Jon Gould, a criminal law professor at George Mason University, said of the sexual contact in Spotsylvania: "I've never heard of that anywhere else in any police department. You don't have to go through with the act to prove" solicitation. He called it an improper use of taxpayer dollars.
Smith said most "professionals" know better than to name an explicit act and a price. And with the Asian-run parlors that have periodically sprung up in Spotsylvania, he said, "they don't speak much English. There's not a lot of conversation." Smith and Spotsylvania Assistant Commonwealth's Attorney Thomas Shaia likened the situation to investigators buying drugs from a drug dealer -- a necessary violation to prove a larger crime.
But police officials and prosecutors in many Northern Virginia jurisdictions said buying drugs, as undercover officers routinely do, is not analogous. Officers purchase drugs for evidence but don't use them. Likewise, the other jurisdictions do not allow their officers to conduct sexual activities with suspected prostitutes.
"Our policy has always been no, we don't do it," said Robert F. Horan Jr., Fairfax County's chief prosecutor for nearly four decades. "Normally, there is a conversation where you agree what the sexual act is going to be and what the price is going to be," Horan said. He noted that such a negotiation isn't too difficult because "there aren't a lot of Phi Beta Kappas in that field."
Horan added: "They've got to get some agreement. Otherwise, they're doing it for love."
Capt.

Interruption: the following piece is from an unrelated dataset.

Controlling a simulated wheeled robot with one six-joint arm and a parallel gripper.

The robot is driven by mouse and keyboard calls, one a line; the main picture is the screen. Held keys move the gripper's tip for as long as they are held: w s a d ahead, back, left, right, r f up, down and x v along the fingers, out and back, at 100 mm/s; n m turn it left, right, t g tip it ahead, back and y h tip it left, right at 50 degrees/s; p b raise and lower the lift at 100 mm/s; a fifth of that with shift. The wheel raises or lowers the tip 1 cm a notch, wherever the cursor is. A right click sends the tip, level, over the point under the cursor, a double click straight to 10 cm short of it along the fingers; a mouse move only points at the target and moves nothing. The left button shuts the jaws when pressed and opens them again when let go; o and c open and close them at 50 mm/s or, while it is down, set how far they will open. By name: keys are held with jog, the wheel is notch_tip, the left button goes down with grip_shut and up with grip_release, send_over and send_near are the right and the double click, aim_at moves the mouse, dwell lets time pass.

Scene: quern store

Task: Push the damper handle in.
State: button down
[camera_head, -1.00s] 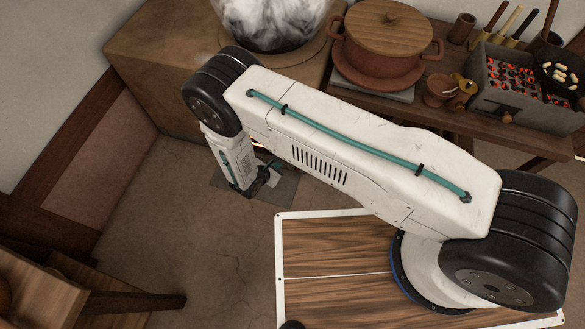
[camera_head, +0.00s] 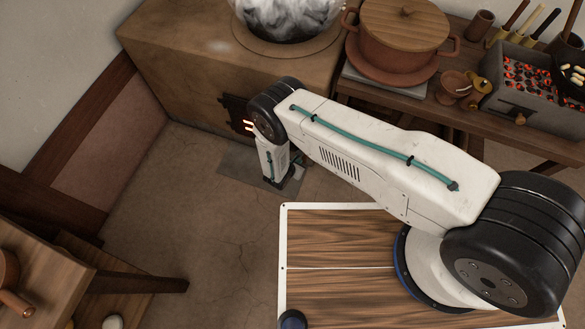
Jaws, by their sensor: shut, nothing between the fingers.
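A clay stove (camera_head: 180,75) with a dark iron firebox door (camera_head: 234,113) and glowing slots stands at the back, partly behind my arm. I cannot pick out a damper handle on the stove; my arm hides part of its front. A small round wooden knob (camera_head: 520,119) sticks out of the front of the grey charcoal brazier (camera_head: 498,98) at the right; I cannot tell whether it is the damper handle. My gripper (camera_head: 291,179) points down low in front of the stove, over or beside a grey floor plate. It is small, dark, shut and empty, and apart from the brazier knob.
The grey plate (camera_head: 238,166) lies before the stove. A wooden bench (camera_head: 475,125) at the right holds a lidded clay pot (camera_head: 403,35), small clay vessels and the brazier. A wooden stand (camera_head: 125,282) is at lower left. Open floor (camera_head: 180,215) lies between.

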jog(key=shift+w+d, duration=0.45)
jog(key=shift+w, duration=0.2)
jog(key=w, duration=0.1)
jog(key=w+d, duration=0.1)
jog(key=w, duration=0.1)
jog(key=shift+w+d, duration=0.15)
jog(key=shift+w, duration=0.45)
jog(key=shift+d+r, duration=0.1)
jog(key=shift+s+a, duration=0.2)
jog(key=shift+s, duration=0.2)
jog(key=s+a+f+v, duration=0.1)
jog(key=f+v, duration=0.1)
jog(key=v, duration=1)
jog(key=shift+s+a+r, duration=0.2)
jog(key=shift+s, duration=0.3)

John Crawford, an Alexandria police spokesman, said that the city's detectives might go so far as to disrobe but that once a suspected prostitute makes a move to "the guy's personal area," she is arrested.
Spotsylvania sheriff's deputies have shut down several massage parlors with the help of the Virginia attorney general's office, specifically its Financial Crime Intelligence Center. The director of the center, Edward J. Doyle, authored the affidavit for the raid last week on Moon Spa, which resulted in the arrest of two Fairfax residents -- Hae Suk Chon and Chung Hwan Choe -- who are alleged to be the spa's proprietors.

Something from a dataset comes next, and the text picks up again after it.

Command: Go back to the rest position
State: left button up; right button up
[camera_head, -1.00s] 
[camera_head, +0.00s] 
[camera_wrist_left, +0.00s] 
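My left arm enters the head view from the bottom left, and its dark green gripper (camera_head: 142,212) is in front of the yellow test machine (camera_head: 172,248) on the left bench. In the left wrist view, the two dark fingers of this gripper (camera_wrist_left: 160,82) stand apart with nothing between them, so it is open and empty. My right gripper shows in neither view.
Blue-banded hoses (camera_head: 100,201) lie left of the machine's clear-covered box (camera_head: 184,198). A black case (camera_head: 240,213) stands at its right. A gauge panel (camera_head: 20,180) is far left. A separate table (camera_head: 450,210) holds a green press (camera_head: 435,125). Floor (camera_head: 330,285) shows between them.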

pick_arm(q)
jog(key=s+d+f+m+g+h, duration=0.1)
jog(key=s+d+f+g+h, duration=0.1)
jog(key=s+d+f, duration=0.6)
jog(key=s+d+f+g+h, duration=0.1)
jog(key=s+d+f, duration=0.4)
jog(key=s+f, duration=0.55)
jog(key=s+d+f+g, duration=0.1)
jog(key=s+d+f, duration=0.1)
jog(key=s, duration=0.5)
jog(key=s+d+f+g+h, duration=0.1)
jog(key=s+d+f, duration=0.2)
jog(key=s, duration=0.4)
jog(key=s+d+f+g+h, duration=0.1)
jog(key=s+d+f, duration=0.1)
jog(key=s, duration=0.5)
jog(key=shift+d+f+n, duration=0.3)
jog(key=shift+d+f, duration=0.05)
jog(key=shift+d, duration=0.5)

According to the affidavit, after receiving a tip about possible impropriety at Moon Spa, two unidentified Spotsylvania detectives promptly visited the spa and each paid $60 for 30-minute massages in separate rooms. A woman known only as Mimi gave the detectives a bath, a brief massage and then performed a sex act on them. "For her services, 'Mimi' was paid a $50 'tip,' " Doyle wrote. Police made two more visits with similar results.
Doyle said he did not want to comment on the propriety of sexual contact between investigators and suspects, referring questions to the sheriff.
Virginia Attorney General Robert F. McDonnell (R) declined to discuss the investigative techniques of the case. "This investigation is a matter for local law enforcement," spokesman Tucker Martin said.
Key, the former Baltimore lieutenant, noted that he would have concerns for the officers' health, their psychological well-being and any difficulties such duty might cause with their families, in addition to the legal issues.
Smith said, "It's not something the sheriff likes his people to do, but in these cases, it's the only way to prosecute these people." He said his department's approach was not a secret since detectives had testified to similar experiences in trials of other massage parlor operators.